Given instruction: Lines containing the word "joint" are to be located and copied.

Dataset records
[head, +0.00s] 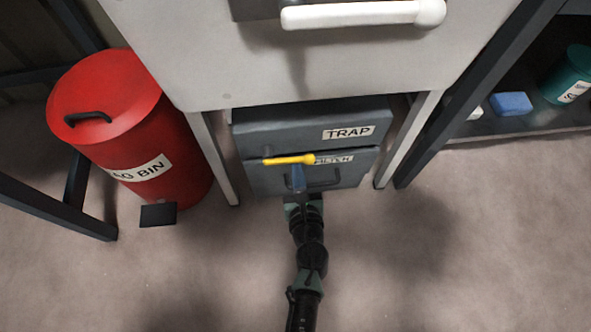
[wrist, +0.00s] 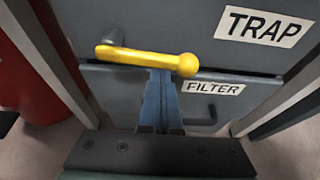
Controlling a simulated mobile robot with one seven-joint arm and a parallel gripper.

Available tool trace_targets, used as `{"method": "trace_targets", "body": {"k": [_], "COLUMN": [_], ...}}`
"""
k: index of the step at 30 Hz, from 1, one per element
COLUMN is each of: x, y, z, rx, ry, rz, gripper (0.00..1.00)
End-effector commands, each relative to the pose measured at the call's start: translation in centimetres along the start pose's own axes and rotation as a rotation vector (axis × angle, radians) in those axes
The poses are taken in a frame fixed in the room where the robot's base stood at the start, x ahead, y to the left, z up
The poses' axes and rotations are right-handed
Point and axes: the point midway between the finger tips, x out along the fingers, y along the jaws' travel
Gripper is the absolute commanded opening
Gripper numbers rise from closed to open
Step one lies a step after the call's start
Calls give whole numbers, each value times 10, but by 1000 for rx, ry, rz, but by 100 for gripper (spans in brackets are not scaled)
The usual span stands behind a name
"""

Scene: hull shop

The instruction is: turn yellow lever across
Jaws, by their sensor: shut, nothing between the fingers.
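The yellow lever (head: 288,160) is on the front of the grey cabinet, near the seam between the TRAP panel (head: 290,128) and the FILTER drawer (head: 345,174). It lies about level, across the front, with its pivot at left and its round knob at right. It shows large in the wrist view (wrist: 148,59). My gripper (wrist: 160,75) is shut, with its blue fingers together right below the lever's bar, near the knob. It looks close to the bar or touching it; I cannot tell which. The gripper also shows in the head view (head: 297,170). Nothing is held.
A red bin (head: 150,140) with a pedal stands at left. White legs flank the cabinet, and a white handle (head: 362,14) juts out above. A dark shelf at right holds a blue block (head: 511,103) and a green canister (head: 568,75). The floor in front is clear.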

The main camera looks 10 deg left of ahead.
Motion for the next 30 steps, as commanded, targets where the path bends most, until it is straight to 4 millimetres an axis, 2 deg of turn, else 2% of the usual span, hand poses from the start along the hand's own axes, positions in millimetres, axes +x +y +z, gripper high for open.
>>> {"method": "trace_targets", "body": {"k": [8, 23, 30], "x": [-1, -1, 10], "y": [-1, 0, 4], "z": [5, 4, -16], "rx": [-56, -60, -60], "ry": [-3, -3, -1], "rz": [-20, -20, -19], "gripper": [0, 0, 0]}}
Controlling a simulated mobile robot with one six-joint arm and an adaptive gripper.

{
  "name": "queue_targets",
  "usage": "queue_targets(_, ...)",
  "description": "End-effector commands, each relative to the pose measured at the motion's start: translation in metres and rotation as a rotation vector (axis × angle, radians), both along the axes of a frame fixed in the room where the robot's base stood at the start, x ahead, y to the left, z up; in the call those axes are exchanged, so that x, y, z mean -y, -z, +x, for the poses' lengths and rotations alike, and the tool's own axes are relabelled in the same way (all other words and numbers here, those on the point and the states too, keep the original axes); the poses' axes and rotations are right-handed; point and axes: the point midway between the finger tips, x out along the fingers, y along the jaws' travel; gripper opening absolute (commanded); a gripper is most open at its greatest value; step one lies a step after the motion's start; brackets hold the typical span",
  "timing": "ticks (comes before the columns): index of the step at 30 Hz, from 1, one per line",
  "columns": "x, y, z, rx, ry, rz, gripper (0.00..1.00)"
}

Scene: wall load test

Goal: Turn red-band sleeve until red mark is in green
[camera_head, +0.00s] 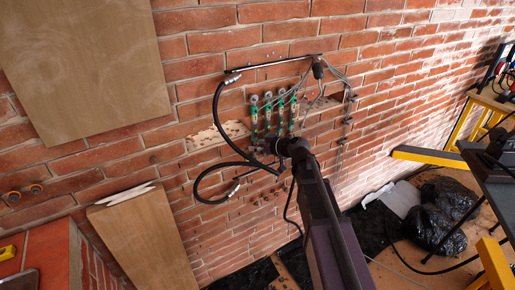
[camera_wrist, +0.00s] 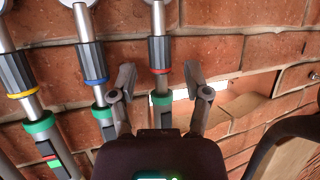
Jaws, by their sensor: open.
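The red-band sleeve (camera_wrist: 159,52) is a dark ribbed collar with a red ring at its lower edge, on a metal rod with a green collar (camera_wrist: 161,99) below. My gripper (camera_wrist: 160,71) is open, with one finger on each side of this rod around the red ring's height. Neither finger clearly touches it. The lower part of this rod is hidden behind my gripper body, so its red mark and green zone do not show. In the head view my gripper (camera_head: 284,147) is at the lower end of the row of green-marked rods (camera_head: 267,115); the sleeve cannot be told apart there.
A blue-band sleeve (camera_wrist: 91,62) and a yellow-band sleeve (camera_wrist: 15,73) stand left of the red one. Black hoses (camera_head: 217,125) hang left of the rods. Wooden panels (camera_head: 85,65) lean left; a yellow beam (camera_head: 430,157) and black bags (camera_head: 445,215) are at right.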

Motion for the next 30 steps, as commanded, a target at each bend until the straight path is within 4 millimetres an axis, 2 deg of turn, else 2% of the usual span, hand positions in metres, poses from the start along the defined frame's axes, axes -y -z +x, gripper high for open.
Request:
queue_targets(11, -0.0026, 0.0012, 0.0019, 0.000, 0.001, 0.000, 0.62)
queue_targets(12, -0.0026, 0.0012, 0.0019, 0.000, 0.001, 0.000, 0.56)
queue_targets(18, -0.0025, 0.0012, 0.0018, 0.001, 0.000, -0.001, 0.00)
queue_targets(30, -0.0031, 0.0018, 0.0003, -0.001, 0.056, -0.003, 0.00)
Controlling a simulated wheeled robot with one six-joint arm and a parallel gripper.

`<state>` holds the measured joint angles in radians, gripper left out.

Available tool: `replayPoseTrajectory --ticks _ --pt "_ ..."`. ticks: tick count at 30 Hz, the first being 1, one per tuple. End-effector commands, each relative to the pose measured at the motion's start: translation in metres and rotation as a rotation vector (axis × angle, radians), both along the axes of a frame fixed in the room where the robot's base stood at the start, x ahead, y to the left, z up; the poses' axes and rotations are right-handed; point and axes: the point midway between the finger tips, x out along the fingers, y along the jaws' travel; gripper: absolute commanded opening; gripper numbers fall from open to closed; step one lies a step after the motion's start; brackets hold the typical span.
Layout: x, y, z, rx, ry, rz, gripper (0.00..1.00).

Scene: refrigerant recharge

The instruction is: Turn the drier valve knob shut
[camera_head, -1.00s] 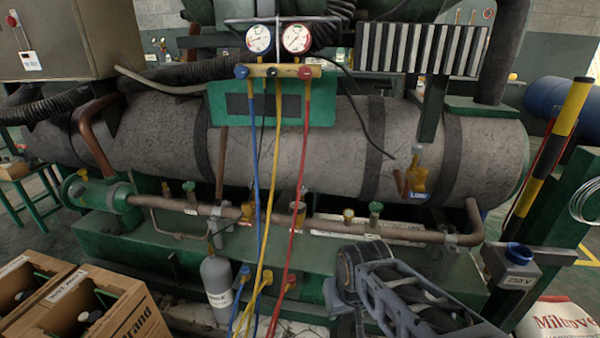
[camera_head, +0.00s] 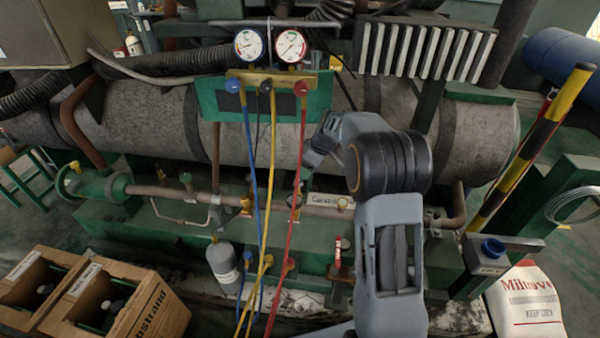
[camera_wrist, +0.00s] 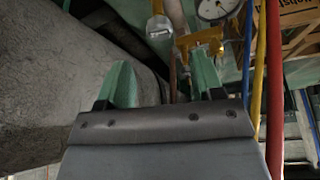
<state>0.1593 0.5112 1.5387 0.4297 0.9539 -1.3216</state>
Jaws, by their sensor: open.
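My gripper (camera_wrist: 164,80) is open and empty, its two green fingers spread apart in the wrist view. In the head view my gripper (camera_head: 306,168) hangs above the horizontal copper pipe (camera_head: 160,192), beside the red hose. I cannot tell for sure which knob is the drier valve's. Beyond the fingers, the wrist view shows a yellow brass fitting (camera_wrist: 203,42) and a grey fitting (camera_wrist: 159,27), both apart from the fingers. My arm hides part of the pipe.
Blue, yellow and red hoses (camera_head: 300,140) hang from the gauge manifold (camera_head: 268,78), close to my gripper. The large grey tank (camera_head: 150,120) lies behind the pipe. A grey bottle (camera_head: 222,265) stands below it. Open boxes (camera_head: 125,300) are at lower left, a white sack (camera_head: 527,305) at lower right.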

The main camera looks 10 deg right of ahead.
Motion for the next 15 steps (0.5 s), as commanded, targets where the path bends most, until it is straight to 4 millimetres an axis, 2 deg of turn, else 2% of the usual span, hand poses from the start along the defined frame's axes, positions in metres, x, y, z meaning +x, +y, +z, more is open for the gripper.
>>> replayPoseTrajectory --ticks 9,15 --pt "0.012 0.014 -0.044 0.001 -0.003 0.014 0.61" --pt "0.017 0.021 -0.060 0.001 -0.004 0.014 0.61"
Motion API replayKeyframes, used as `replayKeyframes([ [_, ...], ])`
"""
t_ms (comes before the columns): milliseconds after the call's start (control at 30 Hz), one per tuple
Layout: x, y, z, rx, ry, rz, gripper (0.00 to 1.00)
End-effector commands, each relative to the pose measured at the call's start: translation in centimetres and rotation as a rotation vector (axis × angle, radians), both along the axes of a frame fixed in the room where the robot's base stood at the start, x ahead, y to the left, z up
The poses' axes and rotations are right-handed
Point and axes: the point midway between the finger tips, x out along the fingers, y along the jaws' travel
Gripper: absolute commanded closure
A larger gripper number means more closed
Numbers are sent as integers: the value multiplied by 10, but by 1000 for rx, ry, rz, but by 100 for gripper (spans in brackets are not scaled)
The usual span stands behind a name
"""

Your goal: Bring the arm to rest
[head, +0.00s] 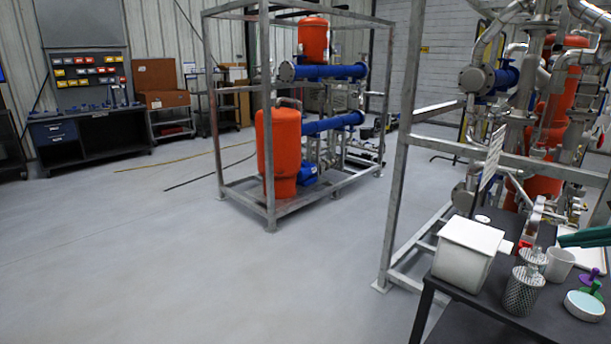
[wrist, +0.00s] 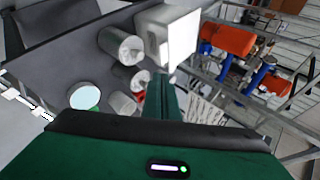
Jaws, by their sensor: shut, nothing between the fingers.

Solution:
Controlling a simulated mobile robot with one seven-joint arm and a parallel gripper.
Controlling a simulated mobile robot with one six-joint arm and an adaptive gripper.
Controlling a simulated wheeled robot with one six-joint arm and a parallel gripper.
`<state>` holds the measured joint angles in radians, gripper left out.

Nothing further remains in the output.